I’m also not saying that people aren’t allowed to find aspects of other people’s appearances or personalities unattractive, because that would be silly.  We all have our preferences.  Sir Rat-A-Lot was not obligated to like my shoes.  As for me, I absolutely despise that Macklemore haircut guys seem to be so into these days, but I accept that dudes are probably going to keep getting it, and who am I to tell them otherwise?  And hey, if a guy happens to like what I’m wearing or whatever, then that’s great – I like it too, and that probably means he has good taste, if I do say so myself.
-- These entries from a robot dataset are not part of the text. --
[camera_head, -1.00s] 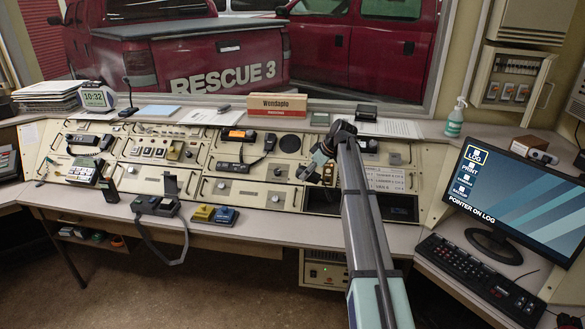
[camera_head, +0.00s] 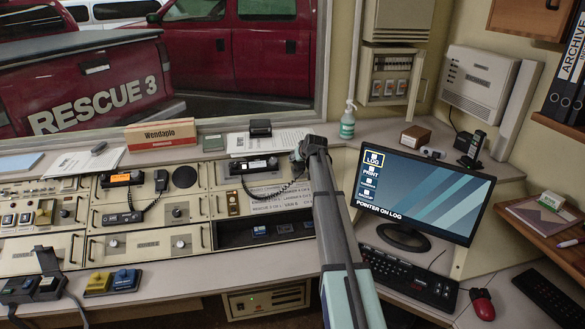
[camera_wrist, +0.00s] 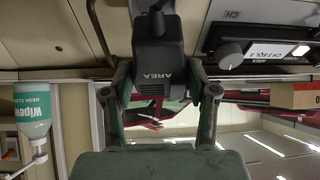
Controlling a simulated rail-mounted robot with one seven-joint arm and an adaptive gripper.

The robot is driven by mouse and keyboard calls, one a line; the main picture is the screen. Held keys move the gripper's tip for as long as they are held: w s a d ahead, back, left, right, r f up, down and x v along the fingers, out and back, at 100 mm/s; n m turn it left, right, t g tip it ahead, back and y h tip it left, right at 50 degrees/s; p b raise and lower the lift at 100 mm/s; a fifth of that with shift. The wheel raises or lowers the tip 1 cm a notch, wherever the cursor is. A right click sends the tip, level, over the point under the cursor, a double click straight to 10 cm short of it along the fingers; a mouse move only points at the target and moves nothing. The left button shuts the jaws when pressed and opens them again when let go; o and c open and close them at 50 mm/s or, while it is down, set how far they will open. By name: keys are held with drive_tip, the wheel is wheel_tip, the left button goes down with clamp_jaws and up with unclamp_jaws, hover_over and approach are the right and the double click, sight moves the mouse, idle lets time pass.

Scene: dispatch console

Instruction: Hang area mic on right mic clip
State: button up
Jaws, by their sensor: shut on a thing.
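My gripper (camera_wrist: 161,92) is shut on the black area mic (camera_wrist: 157,62), with one finger on each side of its body. The word AREA shows upside down on the mic in the wrist view. In the head view the mic is hidden behind my arm's end, above the right end of the console. A coiled cord (camera_head: 272,193) runs from the right radio (camera_head: 254,165) toward my gripper. The radio's knob and display also show in the wrist view (camera_wrist: 262,50).
A second handset (camera_head: 161,181) is on the console at left. A wipes bottle (camera_head: 348,120) stands at the back, also in the wrist view (camera_wrist: 33,115). The monitor (camera_head: 415,193) is close to my arm's right. A dark open bay (camera_head: 265,230) lies below the radio.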

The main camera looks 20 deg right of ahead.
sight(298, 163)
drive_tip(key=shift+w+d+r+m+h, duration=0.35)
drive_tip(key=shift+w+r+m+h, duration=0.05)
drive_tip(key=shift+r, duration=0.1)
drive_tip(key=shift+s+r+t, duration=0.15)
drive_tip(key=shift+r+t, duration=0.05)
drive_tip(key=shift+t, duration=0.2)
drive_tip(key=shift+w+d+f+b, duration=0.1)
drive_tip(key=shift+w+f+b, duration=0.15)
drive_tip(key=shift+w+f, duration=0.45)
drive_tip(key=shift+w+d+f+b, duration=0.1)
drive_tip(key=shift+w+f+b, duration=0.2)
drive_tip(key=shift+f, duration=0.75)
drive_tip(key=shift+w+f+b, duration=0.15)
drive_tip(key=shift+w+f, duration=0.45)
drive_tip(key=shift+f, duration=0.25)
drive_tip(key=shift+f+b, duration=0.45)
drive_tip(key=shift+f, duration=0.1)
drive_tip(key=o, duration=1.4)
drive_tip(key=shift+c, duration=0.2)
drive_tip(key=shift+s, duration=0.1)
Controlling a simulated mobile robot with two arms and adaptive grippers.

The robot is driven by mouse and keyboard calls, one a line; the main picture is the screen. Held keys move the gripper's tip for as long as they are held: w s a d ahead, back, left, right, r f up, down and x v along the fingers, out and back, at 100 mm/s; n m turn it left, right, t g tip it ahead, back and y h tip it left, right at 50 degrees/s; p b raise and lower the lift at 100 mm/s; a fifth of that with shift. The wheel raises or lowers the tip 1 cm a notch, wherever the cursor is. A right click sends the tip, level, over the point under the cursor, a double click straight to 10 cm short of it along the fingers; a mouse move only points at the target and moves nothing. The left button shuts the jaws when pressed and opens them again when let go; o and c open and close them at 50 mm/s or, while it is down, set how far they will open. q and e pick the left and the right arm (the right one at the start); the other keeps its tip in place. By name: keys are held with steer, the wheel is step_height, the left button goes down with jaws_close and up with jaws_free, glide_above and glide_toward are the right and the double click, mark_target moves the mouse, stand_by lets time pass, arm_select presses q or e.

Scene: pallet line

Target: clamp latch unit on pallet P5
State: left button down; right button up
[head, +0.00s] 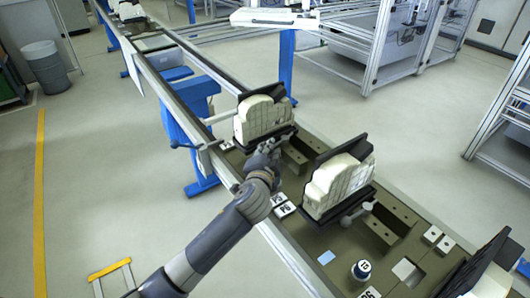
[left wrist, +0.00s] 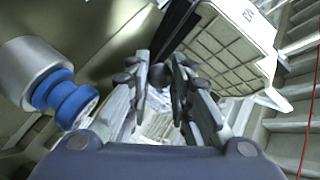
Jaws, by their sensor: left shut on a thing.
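A cream ribbed unit (head: 262,113) stands upright against a black backplate on the pallet line, and my left gripper (head: 266,158) is at its near lower side. The unit's pale gridded face (left wrist: 232,50) is just right of the fingers. A second cream unit (head: 338,184) stands nearer, with its clamp handle (head: 358,212) sticking out. My right gripper is not in view.
A label plate (head: 284,209) lies beside the units, its number hard to read. Another unit (head: 485,278) is at the lower right. Blue supports (head: 190,108) carry the line; open floor lies to the left.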

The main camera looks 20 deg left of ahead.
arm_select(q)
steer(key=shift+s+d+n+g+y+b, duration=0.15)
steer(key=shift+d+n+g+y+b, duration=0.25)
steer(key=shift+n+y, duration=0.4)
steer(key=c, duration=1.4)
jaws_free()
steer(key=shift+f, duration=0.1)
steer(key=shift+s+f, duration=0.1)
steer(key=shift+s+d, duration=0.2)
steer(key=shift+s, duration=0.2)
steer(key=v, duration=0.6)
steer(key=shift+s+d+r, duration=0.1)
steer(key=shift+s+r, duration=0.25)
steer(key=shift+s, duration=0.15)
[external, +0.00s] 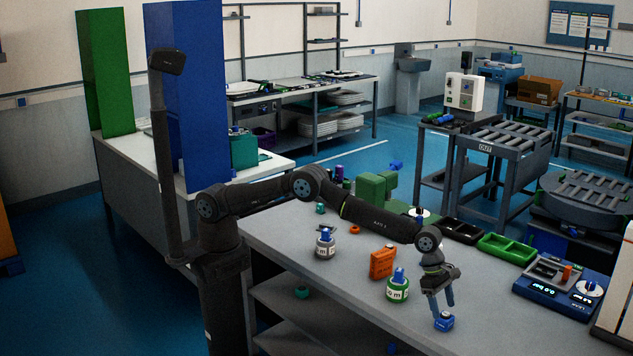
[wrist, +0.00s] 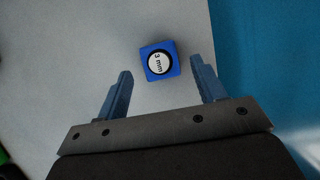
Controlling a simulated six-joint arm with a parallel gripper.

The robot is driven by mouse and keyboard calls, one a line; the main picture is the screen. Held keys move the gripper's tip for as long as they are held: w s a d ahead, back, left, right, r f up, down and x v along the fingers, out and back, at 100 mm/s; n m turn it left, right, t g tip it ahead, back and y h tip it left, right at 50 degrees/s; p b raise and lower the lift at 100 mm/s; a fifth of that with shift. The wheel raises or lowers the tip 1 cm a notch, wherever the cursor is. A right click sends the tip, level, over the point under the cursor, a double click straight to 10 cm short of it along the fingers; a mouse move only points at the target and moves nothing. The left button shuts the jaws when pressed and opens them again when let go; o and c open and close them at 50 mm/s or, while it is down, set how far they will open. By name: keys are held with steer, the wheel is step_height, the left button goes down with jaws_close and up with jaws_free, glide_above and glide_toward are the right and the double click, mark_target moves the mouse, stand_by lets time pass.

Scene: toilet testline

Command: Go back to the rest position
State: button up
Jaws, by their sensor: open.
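My gripper (external: 441,304) is open, pointing down over the front right part of the grey workbench (external: 345,300). A small blue block (external: 444,321) lies on the bench right below the fingertips. In the wrist view the blue block (wrist: 160,61) has a round white label reading "3 mm". It lies ahead of and between the two open fingers (wrist: 161,88), with a gap on both sides. Nothing is held. My arm stretches out over the bench from its base at the left.
On the bench stand a green-banded container (external: 398,288), an orange box (external: 383,263), a white container with a blue top (external: 325,243) and green blocks (external: 370,188). Black and green trays (external: 506,248) lie farther back. A blue scale-like device (external: 560,289) is at right. The bench edge is close to the blue block.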

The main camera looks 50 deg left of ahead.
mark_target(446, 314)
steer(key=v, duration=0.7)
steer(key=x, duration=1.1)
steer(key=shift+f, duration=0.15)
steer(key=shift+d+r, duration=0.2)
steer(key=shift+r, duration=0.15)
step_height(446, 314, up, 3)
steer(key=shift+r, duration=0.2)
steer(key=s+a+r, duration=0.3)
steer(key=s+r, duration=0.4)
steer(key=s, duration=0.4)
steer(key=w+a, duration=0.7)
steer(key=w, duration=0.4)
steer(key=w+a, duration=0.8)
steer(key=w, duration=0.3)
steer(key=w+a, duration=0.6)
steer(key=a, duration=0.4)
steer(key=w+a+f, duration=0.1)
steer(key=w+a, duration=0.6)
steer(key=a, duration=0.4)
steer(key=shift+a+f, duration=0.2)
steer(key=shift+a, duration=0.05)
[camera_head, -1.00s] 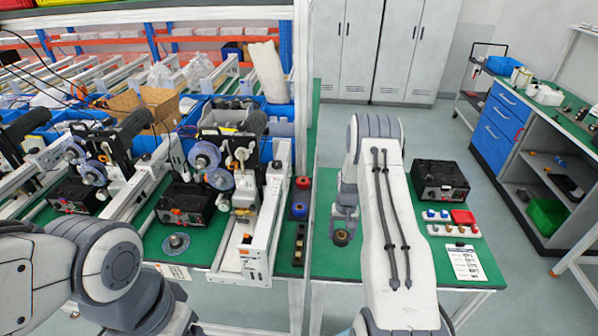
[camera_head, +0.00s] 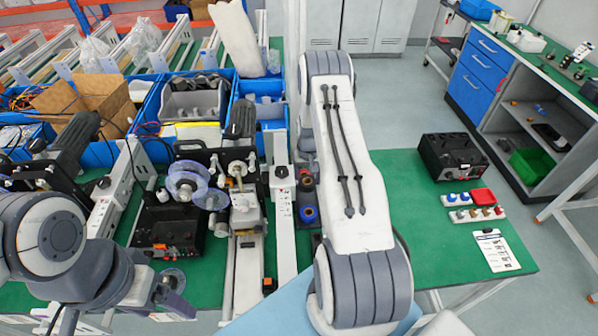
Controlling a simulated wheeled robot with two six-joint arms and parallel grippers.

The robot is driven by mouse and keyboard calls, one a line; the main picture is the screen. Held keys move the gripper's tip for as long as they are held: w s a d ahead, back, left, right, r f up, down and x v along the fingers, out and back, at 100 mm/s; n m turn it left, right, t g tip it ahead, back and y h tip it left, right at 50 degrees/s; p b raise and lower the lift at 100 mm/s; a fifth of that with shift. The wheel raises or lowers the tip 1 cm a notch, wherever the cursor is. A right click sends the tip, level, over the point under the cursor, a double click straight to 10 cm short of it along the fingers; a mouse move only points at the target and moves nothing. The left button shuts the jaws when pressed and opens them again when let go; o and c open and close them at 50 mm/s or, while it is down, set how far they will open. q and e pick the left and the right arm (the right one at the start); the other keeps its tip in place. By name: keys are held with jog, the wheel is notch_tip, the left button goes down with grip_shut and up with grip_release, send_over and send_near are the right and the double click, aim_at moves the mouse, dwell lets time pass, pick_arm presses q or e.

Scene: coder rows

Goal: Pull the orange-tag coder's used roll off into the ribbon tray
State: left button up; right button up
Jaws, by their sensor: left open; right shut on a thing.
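The coder (camera_head: 222,170) with the orange tag (camera_head: 268,286) stands left of centre, with a translucent bluish roll (camera_head: 187,180) on its face and a second disc (camera_head: 211,198) below right. A dark tray (camera_head: 306,196) right of its white rail holds a red-cored roll and a blue-cored roll (camera_head: 309,213); its front part is hidden by my right arm. My left gripper (camera_head: 170,296) is open at the lower left, near a grey disc (camera_head: 173,278) on the green bench. My right gripper (camera_head: 304,172) is mostly hidden beside the coder; its held small dark roll cannot be made out.
A black box (camera_head: 170,230) sits below the coder. Blue bins (camera_head: 262,90) stand behind it. At right, the green bench holds another black box (camera_head: 452,156), coloured small parts (camera_head: 474,213) and a paper sheet (camera_head: 495,250), with free room between.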

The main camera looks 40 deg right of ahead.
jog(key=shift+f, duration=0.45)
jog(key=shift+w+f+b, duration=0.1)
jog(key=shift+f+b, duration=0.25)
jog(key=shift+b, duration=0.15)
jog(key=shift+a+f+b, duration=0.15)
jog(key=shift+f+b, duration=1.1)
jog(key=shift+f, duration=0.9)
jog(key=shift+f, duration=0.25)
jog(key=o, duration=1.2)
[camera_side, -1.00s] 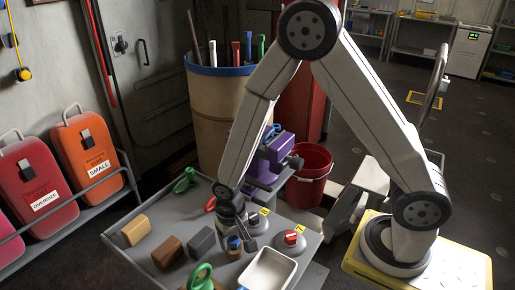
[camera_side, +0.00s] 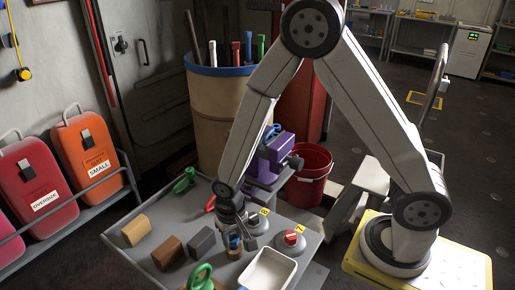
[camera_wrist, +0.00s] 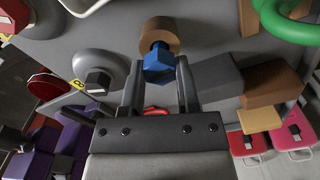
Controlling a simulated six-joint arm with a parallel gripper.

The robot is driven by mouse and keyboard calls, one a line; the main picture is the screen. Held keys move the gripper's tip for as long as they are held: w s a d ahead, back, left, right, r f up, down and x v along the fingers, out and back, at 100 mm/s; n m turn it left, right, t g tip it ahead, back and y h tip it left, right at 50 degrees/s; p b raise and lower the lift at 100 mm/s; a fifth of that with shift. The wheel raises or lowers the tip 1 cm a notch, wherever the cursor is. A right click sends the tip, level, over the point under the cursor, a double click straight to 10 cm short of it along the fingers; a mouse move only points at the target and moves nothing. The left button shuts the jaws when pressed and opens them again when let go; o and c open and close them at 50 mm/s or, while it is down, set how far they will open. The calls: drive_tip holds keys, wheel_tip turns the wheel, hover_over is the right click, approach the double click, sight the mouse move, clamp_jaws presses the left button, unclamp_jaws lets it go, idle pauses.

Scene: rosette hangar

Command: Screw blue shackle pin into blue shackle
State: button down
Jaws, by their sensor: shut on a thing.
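The blue shackle pin (camera_wrist: 158,62) stands in a round tan holder (camera_wrist: 160,32) on the grey bench, with its hex head toward my wrist camera. My gripper (camera_wrist: 160,68) is shut on the pin's head, one finger on each side. In the side view my gripper (camera_side: 235,232) reaches down to the holder near the bench's front, and the pin is mostly hidden by the fingers. The blue shackle (camera_side: 271,132) shows as a small blue shape at the top of the purple vise (camera_side: 272,155), behind and right of my gripper. Its openings cannot be made out.
A grey round base (camera_side: 255,226) and a red-topped base (camera_side: 291,243) stand right of the holder. A white tray (camera_side: 267,270) is in front. Grey (camera_side: 202,242), brown (camera_side: 167,253) and tan blocks (camera_side: 136,230) lie left. A green shackle (camera_side: 200,276) stands near the front edge.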

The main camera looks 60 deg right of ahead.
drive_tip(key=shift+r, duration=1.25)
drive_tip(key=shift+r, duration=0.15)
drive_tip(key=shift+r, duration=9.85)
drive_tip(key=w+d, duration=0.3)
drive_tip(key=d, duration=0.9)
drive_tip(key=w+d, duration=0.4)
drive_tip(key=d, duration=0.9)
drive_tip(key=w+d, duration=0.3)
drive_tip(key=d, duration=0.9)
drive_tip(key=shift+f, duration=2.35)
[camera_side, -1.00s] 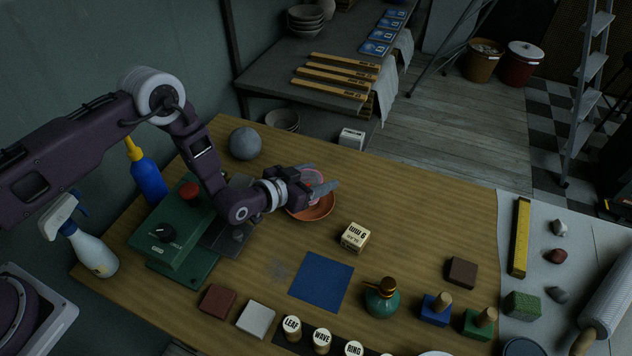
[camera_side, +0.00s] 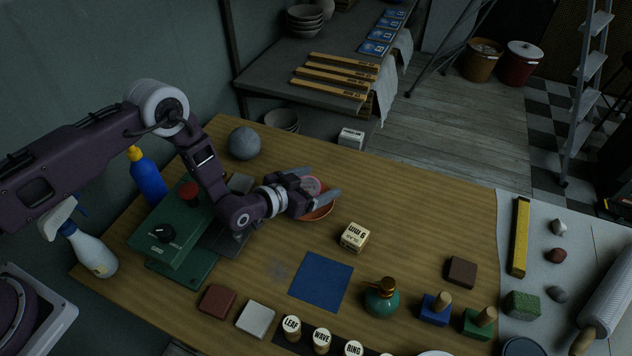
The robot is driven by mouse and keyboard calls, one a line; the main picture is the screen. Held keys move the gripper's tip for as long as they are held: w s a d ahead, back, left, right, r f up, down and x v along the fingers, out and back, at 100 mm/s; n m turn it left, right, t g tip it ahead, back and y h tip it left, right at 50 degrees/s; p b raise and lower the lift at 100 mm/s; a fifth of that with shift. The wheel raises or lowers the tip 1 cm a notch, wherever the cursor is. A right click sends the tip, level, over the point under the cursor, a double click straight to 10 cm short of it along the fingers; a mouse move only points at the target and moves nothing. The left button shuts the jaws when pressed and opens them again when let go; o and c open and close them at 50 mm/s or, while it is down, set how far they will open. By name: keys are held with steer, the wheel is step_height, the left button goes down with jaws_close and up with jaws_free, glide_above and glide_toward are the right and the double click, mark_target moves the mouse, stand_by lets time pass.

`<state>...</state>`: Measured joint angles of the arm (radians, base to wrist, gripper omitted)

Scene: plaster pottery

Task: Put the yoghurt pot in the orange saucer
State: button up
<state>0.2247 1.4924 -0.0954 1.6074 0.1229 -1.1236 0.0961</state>
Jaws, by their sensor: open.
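The orange saucer (camera_side: 319,214) sits on the wooden table, partly hidden behind my gripper. A small pale pink, round-rimmed thing, which looks like the yoghurt pot (camera_side: 313,185), shows at the saucer between my fingers. It appears to be in the saucer, but my gripper hides its lower part, so I cannot tell exactly how it rests. My gripper (camera_side: 321,183) is open, low over the saucer, with one finger on each side of the pot.
A grey ball (camera_side: 244,143) stands behind my wrist. A green machine (camera_side: 178,236) and spray bottle (camera_side: 90,248) are at left.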

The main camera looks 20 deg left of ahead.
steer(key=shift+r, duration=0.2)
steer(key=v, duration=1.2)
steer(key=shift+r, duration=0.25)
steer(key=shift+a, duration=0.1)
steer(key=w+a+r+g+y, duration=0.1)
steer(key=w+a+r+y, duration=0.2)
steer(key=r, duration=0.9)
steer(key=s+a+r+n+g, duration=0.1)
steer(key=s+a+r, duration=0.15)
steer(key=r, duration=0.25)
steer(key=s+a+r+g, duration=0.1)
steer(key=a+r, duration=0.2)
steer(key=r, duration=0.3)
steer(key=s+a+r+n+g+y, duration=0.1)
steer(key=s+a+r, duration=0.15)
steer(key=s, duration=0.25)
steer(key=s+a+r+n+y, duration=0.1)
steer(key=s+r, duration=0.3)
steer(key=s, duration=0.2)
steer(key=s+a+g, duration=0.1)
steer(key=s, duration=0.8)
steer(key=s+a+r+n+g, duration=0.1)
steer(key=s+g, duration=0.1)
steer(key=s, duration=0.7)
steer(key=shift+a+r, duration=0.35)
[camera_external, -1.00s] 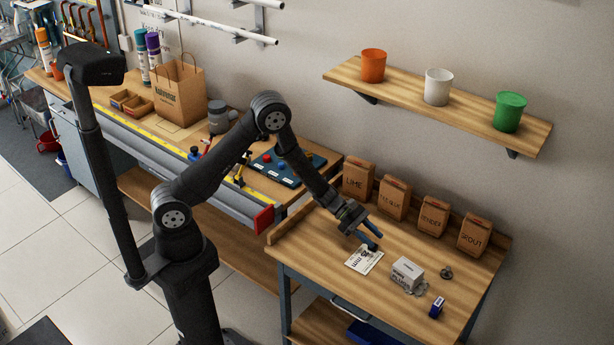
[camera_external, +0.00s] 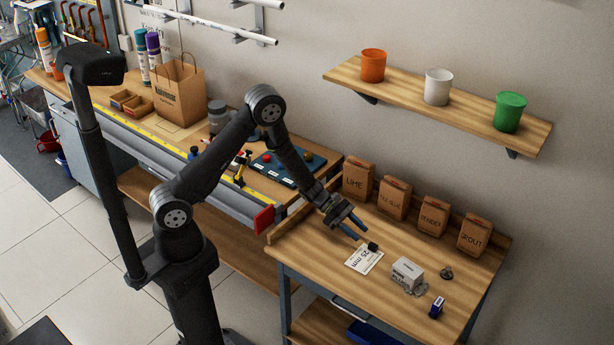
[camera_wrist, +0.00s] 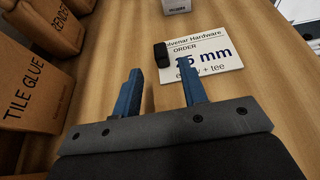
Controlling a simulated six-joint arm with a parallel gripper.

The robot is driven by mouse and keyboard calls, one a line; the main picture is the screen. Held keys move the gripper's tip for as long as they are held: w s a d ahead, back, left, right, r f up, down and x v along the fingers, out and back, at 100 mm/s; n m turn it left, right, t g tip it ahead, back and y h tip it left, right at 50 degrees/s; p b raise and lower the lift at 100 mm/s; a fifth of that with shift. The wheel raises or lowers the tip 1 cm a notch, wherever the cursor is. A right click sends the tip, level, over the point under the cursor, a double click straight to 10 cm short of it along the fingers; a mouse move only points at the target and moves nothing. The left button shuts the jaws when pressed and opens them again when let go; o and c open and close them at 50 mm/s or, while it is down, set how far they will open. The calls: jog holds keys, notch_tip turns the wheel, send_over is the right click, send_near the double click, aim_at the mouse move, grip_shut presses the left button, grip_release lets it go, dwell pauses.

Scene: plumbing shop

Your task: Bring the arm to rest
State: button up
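My gripper (camera_external: 354,229) is open and empty above the left part of the small wooden bench (camera_external: 320,260). In the wrist view its two blue fingers (camera_wrist: 165,92) stand apart with bare wood between them. A small black piece (camera_external: 373,246) sits at the upper corner of a white order card (camera_external: 362,261), just beyond the fingertips. The black piece also shows in the wrist view (camera_wrist: 161,54), overlapping the left edge of the card (camera_wrist: 205,58), which reads "ORDER" and "mm", with its number partly covered.
Several brown bags (camera_external: 393,197) stand along the bench's back edge. A grey-white box (camera_external: 407,273), a metal fitting (camera_external: 446,272) and a blue item (camera_external: 437,307) are to the right. A wall shelf (camera_external: 420,97) holds orange, white and green cups. The bench front is mostly clear.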

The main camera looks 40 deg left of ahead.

The point is, no one gets to dictate how another person chooses to present themselves based on their own personal preferences.  Rodent Boy’s flirting shouldn’t have consisted of implying that my footwear was directly related to looking for a man that night (newsflash: it wasn’t.  I just really liked those shoes).  It’s super rude and presumptuous for these articles to say, “Ladies, stop wearing high-waisted shorts, because men don’t like them.”  As if we’re supposed to go, “Oh no, if I wear these shorts, I’ll never get a boyfriend!!1!  What ever will I do without a boyfriend!!!??”  Dudes, if that’s how you feel, please enjoy the shade from my taller-than-you shadow and the view of my high-waisted-shorts-clad ass as I walk away.  I know, I look pretty damn fabulous.  And, unfortunately for you, that’s the closest you’ll ever come to getting any of this (*slaps right buttock and snaps fingers in a Z-formation*).